-- What is asked --
Repeat all the material exactly; pictures stay out of your copy.

= = = = =

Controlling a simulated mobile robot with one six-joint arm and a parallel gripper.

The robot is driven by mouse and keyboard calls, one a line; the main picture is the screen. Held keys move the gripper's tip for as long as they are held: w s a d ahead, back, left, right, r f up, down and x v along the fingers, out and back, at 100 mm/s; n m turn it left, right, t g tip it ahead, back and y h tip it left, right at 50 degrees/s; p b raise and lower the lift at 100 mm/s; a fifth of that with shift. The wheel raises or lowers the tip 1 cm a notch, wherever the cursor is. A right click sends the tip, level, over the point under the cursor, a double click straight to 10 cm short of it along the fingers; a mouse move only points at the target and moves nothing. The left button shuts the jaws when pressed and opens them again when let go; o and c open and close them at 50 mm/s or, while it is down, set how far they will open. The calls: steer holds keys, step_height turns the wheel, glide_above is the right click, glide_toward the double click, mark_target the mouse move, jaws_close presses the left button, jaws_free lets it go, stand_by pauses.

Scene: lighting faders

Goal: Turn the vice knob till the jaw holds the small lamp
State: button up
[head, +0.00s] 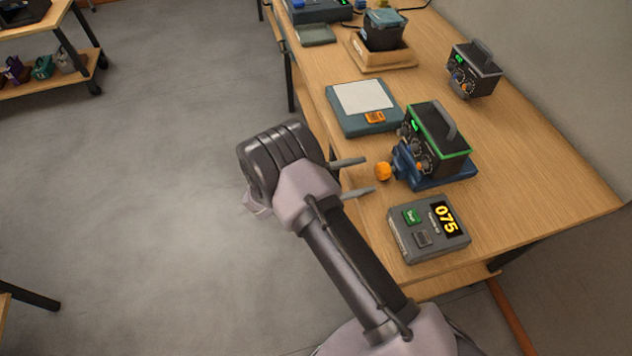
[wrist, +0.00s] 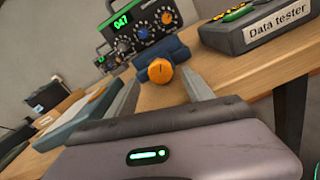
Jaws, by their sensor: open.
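The blue vice (head: 448,180) stands near the table's front edge, with a round orange knob (head: 383,171) facing my arm. A dark box with green edges, dials and a handle (head: 443,140) sits at the vice. I see no clear lamp there, and the gap at the jaw is hidden. My gripper (head: 371,175) is open and empty, its two fingers pointing at the knob. The knob appears just beyond the fingertips, in line with the gap between them. In the wrist view, the knob (wrist: 160,71) shows a dark mark, and the box display (wrist: 122,20) reads 047.
A grey data tester (head: 430,228) reading 075 stands close on the near side. A teal device with a pale top (head: 362,97) stands on the far side. Another dialled box (head: 473,70) is farther back. The wooden table (head: 540,150) is bare at right.

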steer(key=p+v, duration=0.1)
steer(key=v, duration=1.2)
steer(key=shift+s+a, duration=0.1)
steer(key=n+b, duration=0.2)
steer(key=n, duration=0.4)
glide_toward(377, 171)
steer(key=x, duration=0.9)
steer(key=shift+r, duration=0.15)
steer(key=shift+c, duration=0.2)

= = = = =

-- Response below --
Controlling a simulated mobile robot with one six-joint arm and a parallel gripper.

The robot is driven by mouse and keyboard calls, one a line; the main picture is the screen. Held keys move the gripper's tip for as long as they are held: w s a d ahead, back, left, right, r f up, down and x v along the fingers, out and back, at 100 mm/s; n m turn it left, right, t g tip it ahead, back and y h tip it left, right at 50 degrees/s; p b raise and lower the lift at 100 mm/s; a fifth of that with shift. The wheel raises or lowers the tip 1 cm a notch, wherever the cursor is. A right click sends the tip, level, over the point under the cursor, a double click straight to 10 cm short of it along the fingers; a mouse move only points at the target and moves nothing. The left button shuts the jaws when pressed and opens them again when let go; o and c open and close them at 50 mm/s or, while it is down, set how far they will open. The calls: steer holds keys, step_height turns the wheel, glide_above is the right click, glide_toward the double click, mark_target the mouse move, jaws_close presses the left button, jaws_free lets it go, stand_by pauses.

Scene: lighting faders

Goal: Turn the vice knob till the jaw holds the small lamp
State: button up
[head, +0.00s] 
[wrist, +0.00s] 
Jaws, by their sensor: open.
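The blue vice (head: 448,180) stands near the table's front edge, with a round orange knob (head: 383,171) facing my arm. A dark box with green edges, dials and a handle (head: 443,140) sits at the vice. I see no clear lamp there, and the gap at the jaw is hidden. My gripper (head: 371,175) is open and empty, its two fingers pointing at the knob. The knob appears just beyond the fingertips, in line with the gap between them. In the wrist view, the knob (wrist: 160,71) shows a dark mark, and the box display (wrist: 122,20) reads 047.
A grey data tester (head: 430,228) reading 075 stands close on the near side. A teal device with a pale top (head: 362,97) stands on the far side. Another dialled box (head: 473,70) is farther back. The wooden table (head: 540,150) is bare at right.

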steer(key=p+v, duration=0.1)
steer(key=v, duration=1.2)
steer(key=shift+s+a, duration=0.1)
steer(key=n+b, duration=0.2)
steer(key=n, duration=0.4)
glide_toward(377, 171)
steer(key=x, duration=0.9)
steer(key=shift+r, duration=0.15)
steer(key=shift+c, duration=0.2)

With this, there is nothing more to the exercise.